_TASK BRIEF_.
Pictures stay out of the copy. Repeat exactly the lines from the first entry below through the line that contains "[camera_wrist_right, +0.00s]", and nothing beyond.

_INFORMATION GIVEN_.
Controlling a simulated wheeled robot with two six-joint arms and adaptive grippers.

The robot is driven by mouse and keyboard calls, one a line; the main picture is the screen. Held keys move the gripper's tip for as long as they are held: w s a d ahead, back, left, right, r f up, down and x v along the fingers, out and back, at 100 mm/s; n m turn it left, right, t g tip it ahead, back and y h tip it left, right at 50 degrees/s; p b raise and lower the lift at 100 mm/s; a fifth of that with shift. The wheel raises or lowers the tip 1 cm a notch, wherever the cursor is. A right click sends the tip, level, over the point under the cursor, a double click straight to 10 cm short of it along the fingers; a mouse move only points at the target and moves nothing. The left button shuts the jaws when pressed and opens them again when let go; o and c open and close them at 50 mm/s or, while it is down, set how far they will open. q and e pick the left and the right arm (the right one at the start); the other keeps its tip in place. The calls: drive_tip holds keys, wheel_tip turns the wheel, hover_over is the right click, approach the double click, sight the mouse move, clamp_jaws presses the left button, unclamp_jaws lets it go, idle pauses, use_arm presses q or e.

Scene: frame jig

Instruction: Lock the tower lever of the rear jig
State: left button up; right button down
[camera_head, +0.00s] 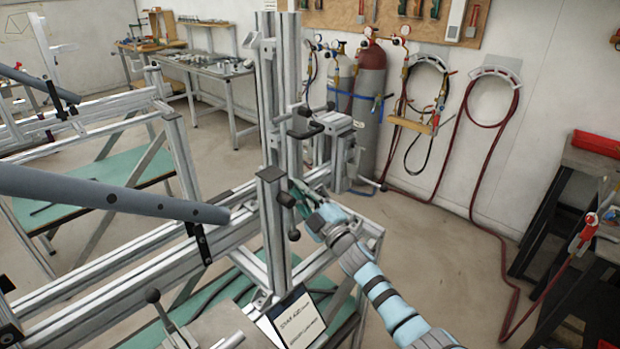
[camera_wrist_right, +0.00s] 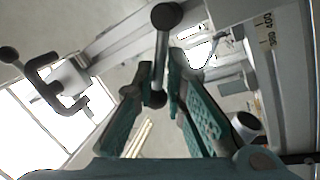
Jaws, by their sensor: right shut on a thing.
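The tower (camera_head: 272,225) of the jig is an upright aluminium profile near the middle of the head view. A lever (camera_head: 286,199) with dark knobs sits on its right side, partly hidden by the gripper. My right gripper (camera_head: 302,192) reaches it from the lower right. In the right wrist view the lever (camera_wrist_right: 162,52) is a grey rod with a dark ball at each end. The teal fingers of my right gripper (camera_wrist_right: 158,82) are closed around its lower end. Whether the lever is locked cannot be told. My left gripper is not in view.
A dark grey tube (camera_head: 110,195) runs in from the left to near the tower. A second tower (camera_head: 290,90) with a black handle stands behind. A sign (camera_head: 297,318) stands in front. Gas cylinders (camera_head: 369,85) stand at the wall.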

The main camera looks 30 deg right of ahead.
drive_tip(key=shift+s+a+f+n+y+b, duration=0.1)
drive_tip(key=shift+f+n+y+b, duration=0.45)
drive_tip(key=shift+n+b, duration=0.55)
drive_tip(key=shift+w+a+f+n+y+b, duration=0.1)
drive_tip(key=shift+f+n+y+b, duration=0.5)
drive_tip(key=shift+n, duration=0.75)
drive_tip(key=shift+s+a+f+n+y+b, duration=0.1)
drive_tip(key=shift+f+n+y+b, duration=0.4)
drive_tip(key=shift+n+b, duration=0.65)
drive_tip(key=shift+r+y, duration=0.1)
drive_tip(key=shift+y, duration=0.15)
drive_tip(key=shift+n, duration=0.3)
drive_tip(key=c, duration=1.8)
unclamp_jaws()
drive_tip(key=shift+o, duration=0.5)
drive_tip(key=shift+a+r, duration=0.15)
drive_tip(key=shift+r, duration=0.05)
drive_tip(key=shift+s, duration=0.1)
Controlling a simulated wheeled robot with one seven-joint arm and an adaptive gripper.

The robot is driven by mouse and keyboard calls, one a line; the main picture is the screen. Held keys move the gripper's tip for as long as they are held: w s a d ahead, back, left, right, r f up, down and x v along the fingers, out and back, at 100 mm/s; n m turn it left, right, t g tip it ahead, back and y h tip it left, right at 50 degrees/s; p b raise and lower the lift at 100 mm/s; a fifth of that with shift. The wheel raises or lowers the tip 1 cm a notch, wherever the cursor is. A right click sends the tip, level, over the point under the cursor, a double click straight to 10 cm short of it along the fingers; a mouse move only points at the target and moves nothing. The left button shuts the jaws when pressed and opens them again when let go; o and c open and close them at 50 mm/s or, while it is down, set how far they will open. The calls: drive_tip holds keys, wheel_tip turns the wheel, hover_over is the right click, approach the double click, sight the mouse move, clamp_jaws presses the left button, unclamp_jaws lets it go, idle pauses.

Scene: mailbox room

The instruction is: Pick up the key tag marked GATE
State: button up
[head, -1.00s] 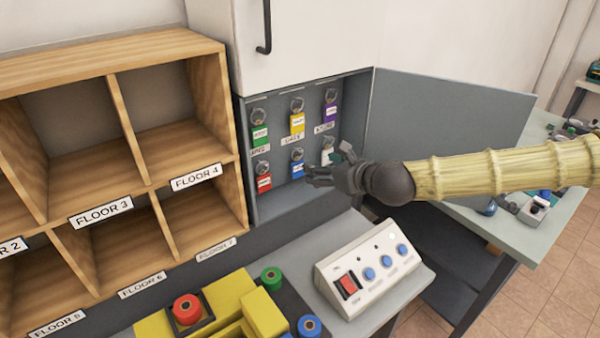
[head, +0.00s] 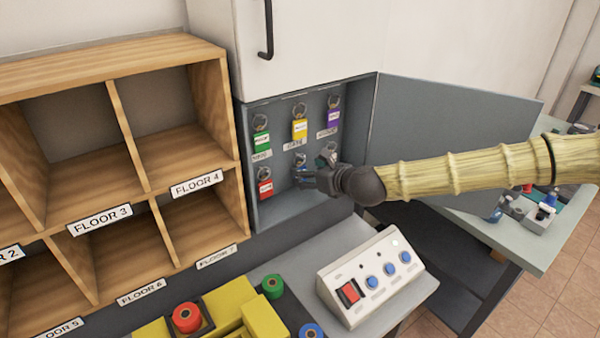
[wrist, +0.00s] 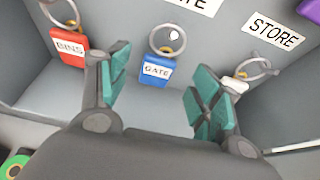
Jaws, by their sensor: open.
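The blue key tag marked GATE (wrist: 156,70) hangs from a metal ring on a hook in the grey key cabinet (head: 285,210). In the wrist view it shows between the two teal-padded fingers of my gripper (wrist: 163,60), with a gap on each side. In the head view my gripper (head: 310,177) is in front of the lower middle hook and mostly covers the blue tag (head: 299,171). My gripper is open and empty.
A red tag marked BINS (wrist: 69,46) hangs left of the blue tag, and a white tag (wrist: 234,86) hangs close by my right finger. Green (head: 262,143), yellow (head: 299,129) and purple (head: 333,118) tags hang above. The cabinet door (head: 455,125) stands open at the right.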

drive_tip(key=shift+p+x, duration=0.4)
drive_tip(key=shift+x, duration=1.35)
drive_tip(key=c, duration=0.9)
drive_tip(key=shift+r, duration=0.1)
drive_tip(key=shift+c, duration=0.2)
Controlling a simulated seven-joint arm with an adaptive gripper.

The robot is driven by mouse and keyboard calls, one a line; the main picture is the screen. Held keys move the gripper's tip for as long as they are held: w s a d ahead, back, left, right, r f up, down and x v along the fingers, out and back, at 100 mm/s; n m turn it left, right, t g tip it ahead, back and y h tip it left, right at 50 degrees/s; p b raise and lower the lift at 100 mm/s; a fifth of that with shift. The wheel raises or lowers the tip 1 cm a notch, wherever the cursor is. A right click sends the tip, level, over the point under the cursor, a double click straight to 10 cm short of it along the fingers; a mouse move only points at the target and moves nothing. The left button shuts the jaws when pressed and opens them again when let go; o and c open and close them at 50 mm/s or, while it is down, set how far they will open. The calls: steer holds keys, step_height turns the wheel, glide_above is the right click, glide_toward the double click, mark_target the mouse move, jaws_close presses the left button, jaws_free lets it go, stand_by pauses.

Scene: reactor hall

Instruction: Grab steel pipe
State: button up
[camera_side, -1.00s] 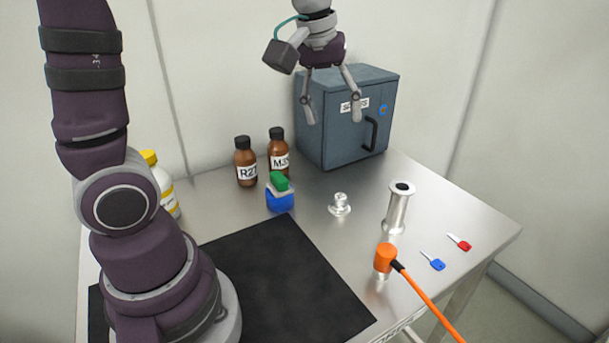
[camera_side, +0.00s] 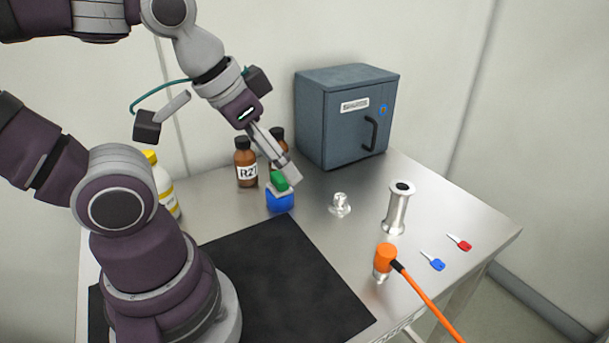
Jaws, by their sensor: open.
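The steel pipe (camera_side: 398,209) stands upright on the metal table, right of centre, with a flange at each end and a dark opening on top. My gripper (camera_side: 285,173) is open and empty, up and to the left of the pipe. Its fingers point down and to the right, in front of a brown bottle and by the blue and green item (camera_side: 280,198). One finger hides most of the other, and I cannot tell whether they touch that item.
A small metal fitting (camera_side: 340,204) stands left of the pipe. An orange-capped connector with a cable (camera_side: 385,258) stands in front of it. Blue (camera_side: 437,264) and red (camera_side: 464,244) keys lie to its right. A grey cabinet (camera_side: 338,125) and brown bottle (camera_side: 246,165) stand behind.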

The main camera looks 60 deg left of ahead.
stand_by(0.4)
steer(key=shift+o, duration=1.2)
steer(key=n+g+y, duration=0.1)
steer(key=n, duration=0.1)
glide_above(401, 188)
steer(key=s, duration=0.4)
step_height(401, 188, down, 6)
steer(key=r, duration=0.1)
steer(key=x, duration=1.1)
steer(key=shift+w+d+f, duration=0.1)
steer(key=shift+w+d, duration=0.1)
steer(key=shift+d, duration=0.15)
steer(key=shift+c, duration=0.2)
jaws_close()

_FINAL RESULT_.
Controlling a simulated wheeled robot with two six-joint arms and adaptive grippers.

The robot is driven by mouse and keyboard calls, one a line; the main picture is the screen. Held keys move the gripper's tip for as long as they are held: w s a d ahead, back, left, right, r f up, down and x v along the fingers, out and back, at 100 mm/s; n m turn it left, right, t g tip it ahead, back and y h tip it left, right at 50 degrees/s; p b raise and lower the lift at 100 mm/s; a fifth of that with shift. The wheel raises or lowers the tip 1 cm a notch, wherever the cursor is. A right click sends the tip, level, over the point under the cursor, a double click straight to 10 cm short of it along the fingers; a mouse move only points at the target and moves nothing. The left button shuts the jaws when pressed and opens them again when let go; o and c open and close them at 50 mm/s or, while it is down, set how far they will open. q and e pick the left and the right arm (the right one at the start); the other keeps its tip in place. The calls: drive_tip holds keys, wheel_tip turns the wheel, hover_over is the right click, approach the double click, sight the mouse move, clamp_jaws presses the left button, unclamp_jaws lets it go, idle pauses, use_arm presses q or e.

Scene: frame jig

Instruction: Lock the tower lever of the rear jig
State: left button up; right button down
[camera_head, +0.00s] 
[camera_wrist_right, +0.00s] 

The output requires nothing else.